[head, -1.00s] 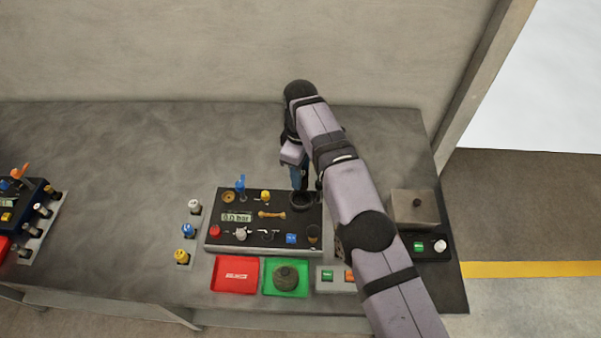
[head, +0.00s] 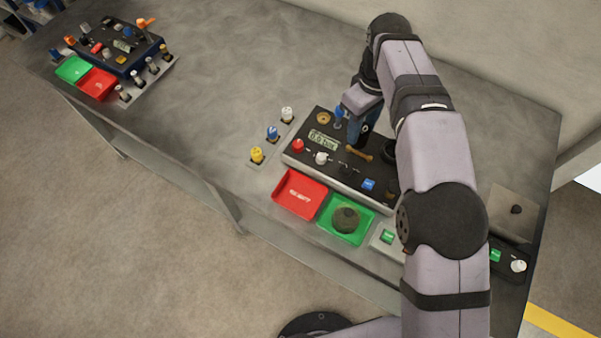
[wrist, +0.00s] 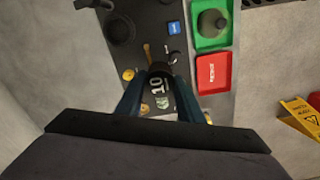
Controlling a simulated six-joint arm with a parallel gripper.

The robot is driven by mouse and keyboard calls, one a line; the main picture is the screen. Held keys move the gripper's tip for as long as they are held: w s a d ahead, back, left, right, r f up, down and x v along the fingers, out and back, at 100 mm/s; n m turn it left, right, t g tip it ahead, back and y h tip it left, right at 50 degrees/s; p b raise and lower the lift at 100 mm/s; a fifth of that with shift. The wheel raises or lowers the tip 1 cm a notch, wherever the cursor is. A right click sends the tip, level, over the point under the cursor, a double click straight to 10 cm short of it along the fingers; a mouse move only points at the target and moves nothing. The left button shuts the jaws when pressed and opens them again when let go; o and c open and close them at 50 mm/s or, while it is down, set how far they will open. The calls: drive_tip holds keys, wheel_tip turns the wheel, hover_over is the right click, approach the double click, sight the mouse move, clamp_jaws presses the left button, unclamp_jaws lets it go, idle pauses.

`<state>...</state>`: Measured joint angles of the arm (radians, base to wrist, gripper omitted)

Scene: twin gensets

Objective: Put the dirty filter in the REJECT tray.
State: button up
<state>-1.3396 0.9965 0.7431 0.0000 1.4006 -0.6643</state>
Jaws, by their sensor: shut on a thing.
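My gripper (wrist: 158,92) is shut on a dark, round-ended thing (wrist: 158,70), which I take to be the dirty filter; the fingers hide much of it. In the head view my gripper (head: 358,132) is above the near panel, left of the open black housing (head: 389,158), and the held thing is hard to make out. The red tray (head: 287,201) with white lettering, too small to read surely, is empty in front of the panel. It also shows in the wrist view (wrist: 225,85), right of the gripper.
A green tray (head: 328,231) beside the red one holds a dark domed cap (head: 346,219). The panel (head: 297,157) carries knobs, a display and a bone-shaped brown handle (head: 358,153). A second unit (head: 124,62) with its own red and green trays stands far left.

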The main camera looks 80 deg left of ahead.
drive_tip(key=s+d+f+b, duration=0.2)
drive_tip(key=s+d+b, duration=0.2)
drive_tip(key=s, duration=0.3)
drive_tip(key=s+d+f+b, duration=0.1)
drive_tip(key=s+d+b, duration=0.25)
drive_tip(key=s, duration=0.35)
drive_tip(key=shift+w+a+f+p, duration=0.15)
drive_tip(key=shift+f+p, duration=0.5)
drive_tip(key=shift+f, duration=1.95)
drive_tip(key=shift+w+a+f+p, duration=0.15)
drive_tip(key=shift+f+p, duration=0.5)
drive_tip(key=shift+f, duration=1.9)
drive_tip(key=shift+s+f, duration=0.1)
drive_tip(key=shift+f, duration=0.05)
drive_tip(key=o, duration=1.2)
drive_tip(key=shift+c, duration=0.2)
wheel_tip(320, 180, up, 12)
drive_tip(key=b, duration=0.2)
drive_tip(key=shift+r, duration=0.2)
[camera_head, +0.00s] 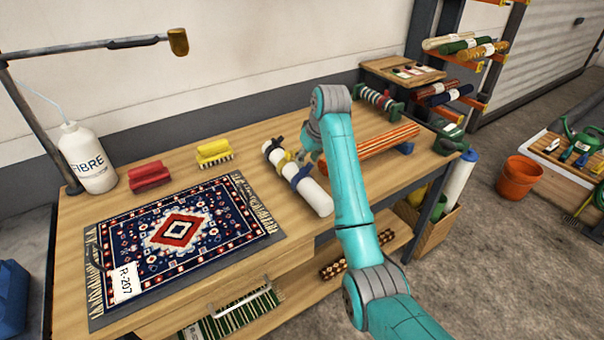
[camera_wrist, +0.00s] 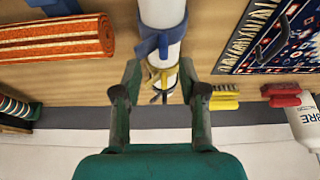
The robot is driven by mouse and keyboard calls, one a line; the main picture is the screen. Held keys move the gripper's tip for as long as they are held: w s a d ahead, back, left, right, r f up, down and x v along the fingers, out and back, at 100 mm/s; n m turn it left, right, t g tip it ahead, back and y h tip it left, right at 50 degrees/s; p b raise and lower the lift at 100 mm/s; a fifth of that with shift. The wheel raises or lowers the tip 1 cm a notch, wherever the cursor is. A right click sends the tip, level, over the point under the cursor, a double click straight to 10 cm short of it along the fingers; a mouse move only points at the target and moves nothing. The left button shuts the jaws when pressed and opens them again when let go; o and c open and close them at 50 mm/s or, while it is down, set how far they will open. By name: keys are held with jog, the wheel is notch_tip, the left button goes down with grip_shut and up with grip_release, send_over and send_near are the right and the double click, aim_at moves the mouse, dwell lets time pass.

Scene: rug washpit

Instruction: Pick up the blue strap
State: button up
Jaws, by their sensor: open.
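A white roll (camera_head: 318,198) lies on the wooden bench, banded by straps. A blue strap (camera_head: 299,178) is around its nearer part and shows in the wrist view (camera_wrist: 160,43) with loose ends. A yellow strap (camera_head: 283,161) is beside it; it also shows in the wrist view (camera_wrist: 161,74). My gripper (camera_head: 304,157) is open over the roll. In the wrist view its fingers (camera_wrist: 160,73) stand either side of the roll, level with the yellow strap, and hold nothing. Contact cannot be told.
A patterned rug (camera_head: 180,228) lies left of the roll, with yellow (camera_head: 213,152) and red (camera_head: 149,175) brushes behind it. An orange striped roll (camera_head: 374,141) lies to the right. A white bottle (camera_head: 88,158) and a lamp (camera_head: 178,42) are at left.

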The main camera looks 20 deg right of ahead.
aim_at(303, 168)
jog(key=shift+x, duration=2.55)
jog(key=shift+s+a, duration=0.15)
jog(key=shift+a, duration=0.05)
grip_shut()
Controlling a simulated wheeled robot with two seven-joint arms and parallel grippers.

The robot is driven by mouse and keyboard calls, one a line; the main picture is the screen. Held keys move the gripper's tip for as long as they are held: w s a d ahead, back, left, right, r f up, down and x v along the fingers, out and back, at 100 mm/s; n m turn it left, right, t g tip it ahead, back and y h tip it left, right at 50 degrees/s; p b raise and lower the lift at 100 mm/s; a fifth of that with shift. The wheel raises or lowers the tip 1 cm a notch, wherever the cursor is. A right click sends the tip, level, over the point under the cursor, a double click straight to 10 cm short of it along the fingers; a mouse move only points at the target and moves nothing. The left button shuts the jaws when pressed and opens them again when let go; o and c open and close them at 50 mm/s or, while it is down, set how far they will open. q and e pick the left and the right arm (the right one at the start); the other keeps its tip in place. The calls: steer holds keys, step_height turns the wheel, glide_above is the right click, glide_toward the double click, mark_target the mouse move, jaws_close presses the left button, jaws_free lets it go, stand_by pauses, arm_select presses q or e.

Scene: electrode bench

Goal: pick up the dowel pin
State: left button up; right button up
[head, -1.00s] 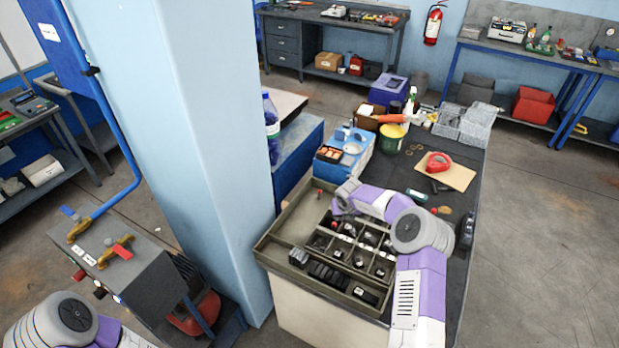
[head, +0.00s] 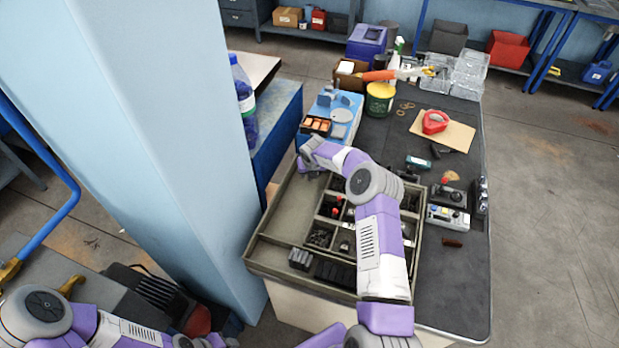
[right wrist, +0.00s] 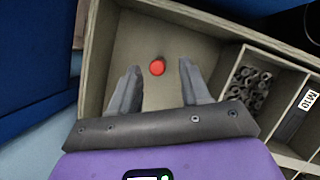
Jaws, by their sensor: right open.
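A small red round-ended piece (right wrist: 157,67), which I take to be the dowel pin, shows in the right wrist view on the floor of a wide, otherwise bare compartment of the grey-beige tray (head: 262,262). My right gripper (right wrist: 160,66) is open, its two grey fingers apart on either side of the red piece in that view. Nothing is held between them, and the height above the piece is hard to judge. In the head view my right gripper (head: 309,174) is over the tray's far left corner and the pin is hidden. My left gripper is out of view.
Compartment walls and several small dark parts (right wrist: 250,84) lie right of the bare compartment. A blue box (head: 338,118) stands behind the tray. A wide pillar (head: 165,150) and a bottle (head: 243,100) are to the left. The dark bench is clear at front right.

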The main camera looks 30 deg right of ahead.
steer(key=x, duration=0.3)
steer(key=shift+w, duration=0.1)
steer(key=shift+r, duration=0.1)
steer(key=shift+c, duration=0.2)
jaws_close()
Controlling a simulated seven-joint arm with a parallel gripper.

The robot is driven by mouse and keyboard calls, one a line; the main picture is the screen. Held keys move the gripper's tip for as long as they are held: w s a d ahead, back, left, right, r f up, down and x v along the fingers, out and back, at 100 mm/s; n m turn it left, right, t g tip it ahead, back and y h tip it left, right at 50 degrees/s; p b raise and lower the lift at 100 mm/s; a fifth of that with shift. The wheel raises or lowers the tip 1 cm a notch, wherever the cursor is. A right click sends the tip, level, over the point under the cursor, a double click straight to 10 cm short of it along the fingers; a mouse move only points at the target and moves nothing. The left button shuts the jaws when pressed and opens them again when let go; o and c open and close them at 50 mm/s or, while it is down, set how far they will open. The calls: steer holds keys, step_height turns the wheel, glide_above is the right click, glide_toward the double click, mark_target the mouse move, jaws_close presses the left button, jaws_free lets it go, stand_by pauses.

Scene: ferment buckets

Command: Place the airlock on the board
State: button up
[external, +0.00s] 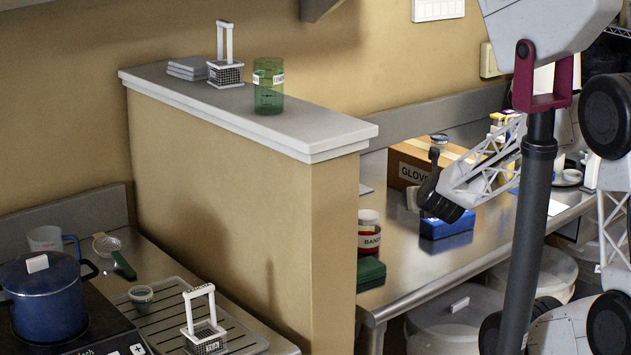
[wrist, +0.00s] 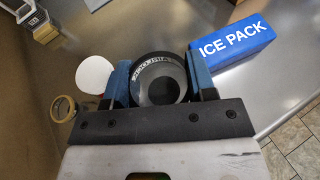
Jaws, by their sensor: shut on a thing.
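My gripper (wrist: 160,80) is shut on a dark round thing (wrist: 164,100) with pale lettering around its ring and a grey middle. It sits between the two blue fingers, seen from above; its lower part is hidden. In the external view my gripper is over the steel counter (external: 440,262) at the right, near the blue ice pack (external: 446,226). A grooved grey board (external: 172,328) lies at the lower left, far from my gripper; I cannot tell if it is the task's board.
A red jar (external: 370,240) and a dark green box (external: 371,270) stand left of my gripper, with a gloves box (external: 408,170) behind. A partition ledge (external: 310,128) with a green jar (external: 268,88) separates the counters. A blue pot (external: 42,298) is far left.

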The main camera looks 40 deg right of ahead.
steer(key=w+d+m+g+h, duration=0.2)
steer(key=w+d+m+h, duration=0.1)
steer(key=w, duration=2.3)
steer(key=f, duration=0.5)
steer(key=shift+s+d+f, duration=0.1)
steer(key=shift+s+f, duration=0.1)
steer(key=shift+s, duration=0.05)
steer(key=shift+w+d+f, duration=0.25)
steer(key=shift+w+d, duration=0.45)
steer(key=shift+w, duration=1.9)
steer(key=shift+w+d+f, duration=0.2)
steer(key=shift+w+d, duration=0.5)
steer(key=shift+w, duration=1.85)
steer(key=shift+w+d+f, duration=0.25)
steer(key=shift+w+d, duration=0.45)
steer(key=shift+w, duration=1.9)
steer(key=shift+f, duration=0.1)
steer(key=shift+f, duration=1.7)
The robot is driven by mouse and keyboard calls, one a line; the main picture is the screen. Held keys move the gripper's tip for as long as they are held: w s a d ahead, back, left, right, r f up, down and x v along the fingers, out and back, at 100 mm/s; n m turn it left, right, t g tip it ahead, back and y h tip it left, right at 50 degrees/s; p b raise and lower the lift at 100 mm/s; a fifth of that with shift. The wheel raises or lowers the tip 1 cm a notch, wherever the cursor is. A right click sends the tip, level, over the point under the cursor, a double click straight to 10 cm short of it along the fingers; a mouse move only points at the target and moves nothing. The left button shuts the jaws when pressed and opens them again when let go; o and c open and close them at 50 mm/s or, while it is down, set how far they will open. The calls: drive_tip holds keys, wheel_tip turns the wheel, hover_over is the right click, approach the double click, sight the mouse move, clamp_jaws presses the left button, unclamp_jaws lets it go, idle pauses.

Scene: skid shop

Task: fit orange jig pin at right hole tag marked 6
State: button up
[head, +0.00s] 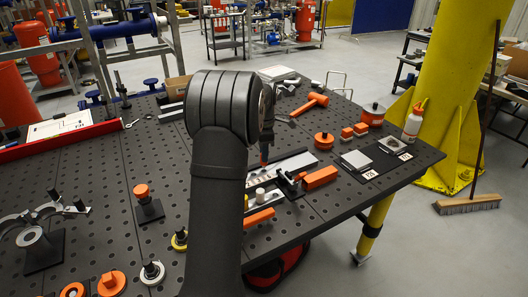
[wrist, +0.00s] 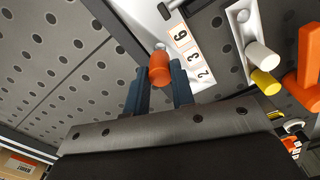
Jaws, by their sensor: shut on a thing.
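My gripper (wrist: 158,85) is shut on the orange jig pin (wrist: 160,70), with one blue-grey finger on each side of it. The pin's pale tip points toward the white tag strip (wrist: 203,62), at the end marked 6. Tags 6, 3 and 2 run along this strip. The contact between tip and hole is hidden, so I cannot tell whether the pin is in it. In the head view my arm covers most of my gripper (head: 264,154), which is low over the light jig plate (head: 293,163).
A white pin (wrist: 262,55) and a yellow pin (wrist: 265,83) are in a pale holder right of the strip. An orange-topped post (head: 144,200) stands at left.

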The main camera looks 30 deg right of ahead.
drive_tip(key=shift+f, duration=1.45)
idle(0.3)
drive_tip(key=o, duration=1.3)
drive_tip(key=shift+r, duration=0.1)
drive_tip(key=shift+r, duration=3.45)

* * * *

> [Your task]:
Which lines hold the word "joint"? Copy all of them.

> [Result of this exercise]:
Controlling a simulated six-joint arm with a parallel gripper.
`<state>...</state>`: Measured joint angles of the arm (radians, base to wrist, gripper omitted)
Controlling a simulated wheeled robot with two seven-joint arms and parallel grippers.
Controlling a simulated seven-joint arm with a parallel gripper.

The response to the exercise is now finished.